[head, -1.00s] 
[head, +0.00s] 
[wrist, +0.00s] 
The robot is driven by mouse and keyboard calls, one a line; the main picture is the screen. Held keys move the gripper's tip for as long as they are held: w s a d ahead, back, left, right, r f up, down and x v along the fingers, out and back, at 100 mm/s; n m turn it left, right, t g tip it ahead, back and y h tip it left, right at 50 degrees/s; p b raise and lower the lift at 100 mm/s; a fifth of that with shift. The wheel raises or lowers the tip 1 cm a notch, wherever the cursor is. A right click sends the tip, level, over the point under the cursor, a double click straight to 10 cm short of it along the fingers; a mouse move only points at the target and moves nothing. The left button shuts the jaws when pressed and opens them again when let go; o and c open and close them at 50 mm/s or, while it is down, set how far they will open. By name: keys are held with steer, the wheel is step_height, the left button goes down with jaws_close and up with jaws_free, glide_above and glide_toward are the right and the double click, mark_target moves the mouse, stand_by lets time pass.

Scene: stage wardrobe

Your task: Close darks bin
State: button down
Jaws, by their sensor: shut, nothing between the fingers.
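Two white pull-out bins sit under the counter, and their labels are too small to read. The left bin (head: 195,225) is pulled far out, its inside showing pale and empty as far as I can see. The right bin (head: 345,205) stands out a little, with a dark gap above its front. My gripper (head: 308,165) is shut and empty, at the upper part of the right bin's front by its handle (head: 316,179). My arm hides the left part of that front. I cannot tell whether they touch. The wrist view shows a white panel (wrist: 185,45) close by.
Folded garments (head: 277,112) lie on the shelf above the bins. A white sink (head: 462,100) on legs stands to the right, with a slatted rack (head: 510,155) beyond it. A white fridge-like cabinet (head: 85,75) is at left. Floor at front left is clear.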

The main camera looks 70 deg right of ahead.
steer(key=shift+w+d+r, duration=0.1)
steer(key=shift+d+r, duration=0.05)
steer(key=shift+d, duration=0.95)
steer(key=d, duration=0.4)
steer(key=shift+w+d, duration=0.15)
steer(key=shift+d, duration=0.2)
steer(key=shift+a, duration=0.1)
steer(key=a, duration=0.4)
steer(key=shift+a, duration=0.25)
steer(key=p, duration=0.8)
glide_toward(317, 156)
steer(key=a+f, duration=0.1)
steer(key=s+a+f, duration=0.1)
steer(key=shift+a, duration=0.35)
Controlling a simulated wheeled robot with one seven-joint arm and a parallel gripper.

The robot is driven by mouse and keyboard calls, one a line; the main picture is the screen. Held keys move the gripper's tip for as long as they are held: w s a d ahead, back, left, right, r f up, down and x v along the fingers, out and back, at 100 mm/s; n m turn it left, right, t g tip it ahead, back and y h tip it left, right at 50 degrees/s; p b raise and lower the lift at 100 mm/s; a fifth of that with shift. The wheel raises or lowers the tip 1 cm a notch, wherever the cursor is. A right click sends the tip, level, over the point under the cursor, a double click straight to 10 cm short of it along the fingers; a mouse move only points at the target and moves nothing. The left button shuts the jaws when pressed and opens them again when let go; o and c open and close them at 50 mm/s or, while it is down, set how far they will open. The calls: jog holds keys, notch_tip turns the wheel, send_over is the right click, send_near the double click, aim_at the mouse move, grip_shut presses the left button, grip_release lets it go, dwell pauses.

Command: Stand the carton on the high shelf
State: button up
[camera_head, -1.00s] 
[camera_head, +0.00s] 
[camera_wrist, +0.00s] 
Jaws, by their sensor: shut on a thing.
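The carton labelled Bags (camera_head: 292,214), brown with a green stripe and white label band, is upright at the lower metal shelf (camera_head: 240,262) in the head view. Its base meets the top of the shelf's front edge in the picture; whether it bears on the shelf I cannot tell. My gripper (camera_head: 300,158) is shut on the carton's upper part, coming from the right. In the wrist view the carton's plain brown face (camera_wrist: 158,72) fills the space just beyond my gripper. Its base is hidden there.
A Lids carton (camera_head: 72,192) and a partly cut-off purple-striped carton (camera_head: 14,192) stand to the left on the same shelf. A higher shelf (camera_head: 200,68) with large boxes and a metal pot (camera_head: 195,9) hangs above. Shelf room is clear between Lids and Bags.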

------------------------------------------------------------

WHAT YOU WILL DO. Write out the entries above word for word.

RESPONSE.
[head, -1.00s] 
[head, +0.00s] 
[wrist, +0.00s] 
The robot is driven by mouse and keyboard calls, one a line; the main picture is the screen. Held keys move the gripper's tip for as long as they are held: w s a d ahead, back, left, right, r f up, down and x v along the fingers, out and back, at 100 mm/s; n m turn it left, right, t g tip it ahead, back and y h tip it left, right at 50 degrees/s; p b raise and lower the lift at 100 mm/s; a fifth of that with shift. The wheel raises or lowers the tip 1 cm a notch, wherever the cursor is. A right click sends the tip, level, over the point under the cursor, a double click straight to 10 cm short of it along the fingers; a mouse move only points at the target and moves nothing. The left button shuts the jaws when pressed and opens them again when let go; o and c open and close them at 50 mm/s or, while it is down, set how far they will open. By name: keys are held with steer, the wheel is step_height, the left button goes down with jaws_close and up with jaws_free, glide_above and glide_toward are the right and the double click, mark_target moves the mouse, stand_by lets time pass.

Scene: stage wardrobe

Your task: Close darks bin
State: button down
Jaws, by their sensor: shut, nothing between the fingers.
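Two white pull-out bins sit under the counter, and their labels are too small to read. The left bin (head: 195,225) is pulled far out, its inside showing pale and empty as far as I can see. The right bin (head: 345,205) stands out a little, with a dark gap above its front. My gripper (head: 308,165) is shut and empty, at the upper part of the right bin's front by its handle (head: 316,179). My arm hides the left part of that front. I cannot tell whether they touch. The wrist view shows a white panel (wrist: 185,45) close by.
Folded garments (head: 277,112) lie on the shelf above the bins. A white sink (head: 462,100) on legs stands to the right, with a slatted rack (head: 510,155) beyond it. A white fridge-like cabinet (head: 85,75) is at left. Floor at front left is clear.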

The main camera looks 70 deg right of ahead.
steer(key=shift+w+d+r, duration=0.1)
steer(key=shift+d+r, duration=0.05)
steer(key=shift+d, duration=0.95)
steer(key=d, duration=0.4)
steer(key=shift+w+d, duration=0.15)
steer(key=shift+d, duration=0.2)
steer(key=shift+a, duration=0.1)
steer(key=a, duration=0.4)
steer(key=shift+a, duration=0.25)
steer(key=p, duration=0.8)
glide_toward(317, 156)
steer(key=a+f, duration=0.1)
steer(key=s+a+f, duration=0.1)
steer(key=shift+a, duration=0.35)
Controlling a simulated wheeled robot with one seven-joint arm and a parallel gripper.

The robot is driven by mouse and keyboard calls, one a line; the main picture is the screen. Held keys move the gripper's tip for as long as they are held: w s a d ahead, back, left, right, r f up, down and x v along the fingers, out and back, at 100 mm/s; n m turn it left, right, t g tip it ahead, back and y h tip it left, right at 50 degrees/s; p b raise and lower the lift at 100 mm/s; a fifth of that with shift. The wheel raises or lowers the tip 1 cm a notch, wherever the cursor is. A right click sends the tip, level, over the point under the cursor, a double click straight to 10 cm short of it along the fingers; a mouse move only points at the target and moves nothing. The left button shuts the jaws when pressed and opens them again when let go; o and c open and close them at 50 mm/s or, while it is down, set how far they will open. The calls: jog holds keys, notch_tip turns the wheel, send_over is the right click, send_near the double click, aim_at the mouse move, grip_shut presses the left button, grip_release lets it go, dwell pauses.

Command: Stand the carton on the high shelf
State: button up
[camera_head, -1.00s] 
[camera_head, +0.00s] 
[camera_wrist, +0.00s] 
Jaws, by their sensor: shut on a thing.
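The carton labelled Bags (camera_head: 292,214), brown with a green stripe and white label band, is upright at the lower metal shelf (camera_head: 240,262) in the head view. Its base meets the top of the shelf's front edge in the picture; whether it bears on the shelf I cannot tell. My gripper (camera_head: 300,158) is shut on the carton's upper part, coming from the right. In the wrist view the carton's plain brown face (camera_wrist: 158,72) fills the space just beyond my gripper. Its base is hidden there.
A Lids carton (camera_head: 72,192) and a partly cut-off purple-striped carton (camera_head: 14,192) stand to the left on the same shelf. A higher shelf (camera_head: 200,68) with large boxes and a metal pot (camera_head: 195,9) hangs above. Shelf room is clear between Lids and Bags.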

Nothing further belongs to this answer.